» EXERCISE DESCRIPTION
Without the pictures, can you quote each line below exactly?

» DATA SEGMENT
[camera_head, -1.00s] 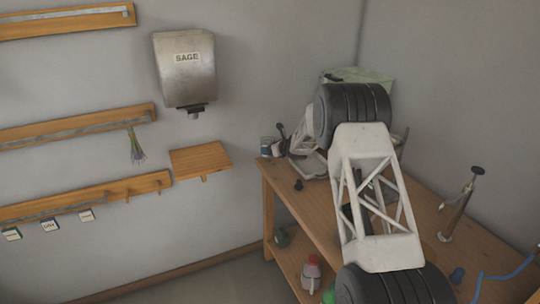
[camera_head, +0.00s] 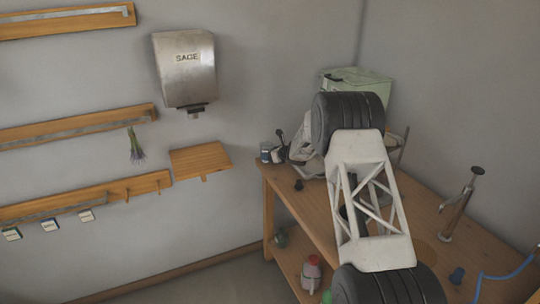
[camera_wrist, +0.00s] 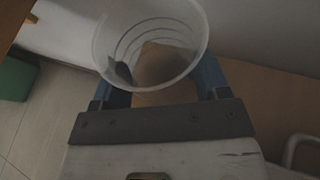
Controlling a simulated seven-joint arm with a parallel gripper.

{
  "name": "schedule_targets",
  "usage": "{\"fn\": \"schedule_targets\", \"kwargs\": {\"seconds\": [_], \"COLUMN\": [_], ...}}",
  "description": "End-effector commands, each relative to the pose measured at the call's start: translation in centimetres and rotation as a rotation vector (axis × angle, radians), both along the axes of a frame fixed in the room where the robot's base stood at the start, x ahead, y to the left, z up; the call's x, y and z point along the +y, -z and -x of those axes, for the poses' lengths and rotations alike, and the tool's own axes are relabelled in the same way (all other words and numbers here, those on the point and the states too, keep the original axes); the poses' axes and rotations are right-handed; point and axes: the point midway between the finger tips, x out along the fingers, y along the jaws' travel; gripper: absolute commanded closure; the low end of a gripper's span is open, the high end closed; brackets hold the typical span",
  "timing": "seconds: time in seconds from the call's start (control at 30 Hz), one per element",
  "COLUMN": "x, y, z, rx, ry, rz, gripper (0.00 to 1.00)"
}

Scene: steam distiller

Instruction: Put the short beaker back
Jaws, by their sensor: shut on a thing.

» TASK ANSWER
[camera_head, -1.00s] 
[camera_head, +0.00s] 
[camera_wrist, +0.00s] 
Controlling a simulated seven-joint arm with a parallel gripper.

{
  "name": "schedule_targets",
  "usage": "{\"fn\": \"schedule_targets\", \"kwargs\": {\"seconds\": [_], \"COLUMN\": [_], ...}}",
  "description": "End-effector commands, each relative to the pose measured at the call's start: translation in centimetres and rotation as a rotation vector (axis × angle, radians), both along the axes of a frame fixed in the room where the robot's base stood at the start, x ahead, y to the left, z up; the call's x, y and z point along the +y, -z and -x of those axes, for the poses' lengths and rotations alike, and the tool's own axes are relabelled in the same way (all other words and numbers here, those on the point and the states too, keep the original axes); the poses' axes and rotations are right-handed; point and axes: the point midway between the finger tips, x out along the fingers, y along the jaws' travel; gripper: absolute commanded closure; the low end of a gripper's span is open, the high end closed; brackets hold the typical span",
  "timing": "seconds: time in seconds from the call's start (control at 30 Hz), one per element",
  "COLUMN": "x, y, z, rx, ry, rz, gripper (0.00 to 1.00)"
}

Scene: steam distiller

Instruction: Put the short beaker back
Jaws, by their sensor: shut on a thing.

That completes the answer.